Do the same with Batch #2.
The two videos you select can be very similar to each other or radically different.
After viewing both videos only once, write down your "first impressions" in great detail. These "first impressions" should be your honest gut responses to a type of music that you quite likely have never encountered before, and should be "raw" and totally uninformed by the reading material and the lectures. Many of your "first impressions" will likely be questions or answers to questions:
What the heck did I just watch?
Is that even 'music'? Do those people consider that to be 'music'?
Why does this music sound so radically different from what I'm accustomed to?
Does it make me uncomfortable to listen to? If so, why?
What was that instrument the woman was playing?
Why did that man's voice sound so uncomfortable to my ears?

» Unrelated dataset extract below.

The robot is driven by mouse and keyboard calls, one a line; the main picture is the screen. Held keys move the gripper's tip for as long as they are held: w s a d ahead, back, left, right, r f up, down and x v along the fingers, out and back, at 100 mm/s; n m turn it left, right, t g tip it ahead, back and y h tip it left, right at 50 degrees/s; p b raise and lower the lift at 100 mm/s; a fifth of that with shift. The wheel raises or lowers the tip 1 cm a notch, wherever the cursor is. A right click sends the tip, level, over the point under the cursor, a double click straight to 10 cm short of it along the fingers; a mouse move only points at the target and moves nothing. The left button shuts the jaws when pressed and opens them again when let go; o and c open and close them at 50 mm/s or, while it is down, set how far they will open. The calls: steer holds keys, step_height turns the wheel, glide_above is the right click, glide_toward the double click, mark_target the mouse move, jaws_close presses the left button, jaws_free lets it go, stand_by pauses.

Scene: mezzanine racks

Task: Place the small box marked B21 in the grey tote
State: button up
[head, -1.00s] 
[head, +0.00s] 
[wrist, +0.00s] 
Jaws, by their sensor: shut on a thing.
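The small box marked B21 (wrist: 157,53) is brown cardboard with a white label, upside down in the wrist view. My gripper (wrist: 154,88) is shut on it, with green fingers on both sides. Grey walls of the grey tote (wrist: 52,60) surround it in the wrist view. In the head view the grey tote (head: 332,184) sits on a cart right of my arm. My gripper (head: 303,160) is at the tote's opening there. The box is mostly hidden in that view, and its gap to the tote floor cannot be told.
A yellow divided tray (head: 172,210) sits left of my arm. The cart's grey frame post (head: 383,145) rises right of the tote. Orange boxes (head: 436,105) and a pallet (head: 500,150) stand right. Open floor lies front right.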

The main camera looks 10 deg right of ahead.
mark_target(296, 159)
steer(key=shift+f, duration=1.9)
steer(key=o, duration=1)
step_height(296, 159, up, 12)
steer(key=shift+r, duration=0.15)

What language were they singing in and what might the words mean? Can I pick up any clues by observing the people's behavior?
Why was the child dressed in that peculiar clothing?
Why were the spectators/audience laughing? crying? looking angry?
Why was the audience behaving in such a reverent manner? or such a casual manner?
Why did they combine those particular instruments in that ensemble?
Were those men engaging in a friendly competition as they sang, or did they actually feel animosity toward each other?
Why do the singing and the instruments sound out of tune to my ears?
Why is that woman making ecstatic noises while she's dancing?
How can the audience stay so rapt for 30 or 40 minutes if the music has no lyrics to listen to?
etc. etc. etc. [The foregoing questions are ONLY examples of what might be asked. DO NOT just copy the sample questions I have provided here.]
After you have recorded your "first impressions," go back and view each of the two videos again and again and again, many times. As you engage in repeated viewing and listening you should record very detailed descriptions of everything you hear and see in the video. Create what I like to call "thick description" (a term used by anthropologist Clifford Geertz); I want to read your descriptions and be able to see the videos in my mind's eye.
As you engage in repeated viewing and listening, your questions will become more sophisticated and insightful. Ask new questions with every additional viewing. Allow your observations to evolve with each subsequent viewing.
But asking questions is not enough. That's only the beginning; you'll also need to attempt to answer those questions intelligently, to the best of your ability. Some or most of your attempts to answer the questions will be pure speculation. For example:
"Well, I can only presume that the reason she acts that way is . . . "
"Given my own experience, and what I've seen in other videos, and from our discussions in class, I imagine that the instrument might be considered sacred because . . . "
But even though they may be speculative answers, I will be looking for sophisticated and insightful thinking.
Finally, each "Interrogate Music" Paper is meant to be a comparative examination of the two videos you have chosen, so you will need to do a classic "compare and contrast" paper. Again, I will be looking for insightful and sophisticated comparison and contrasting of musical sounds and behaviors representing two very different societies.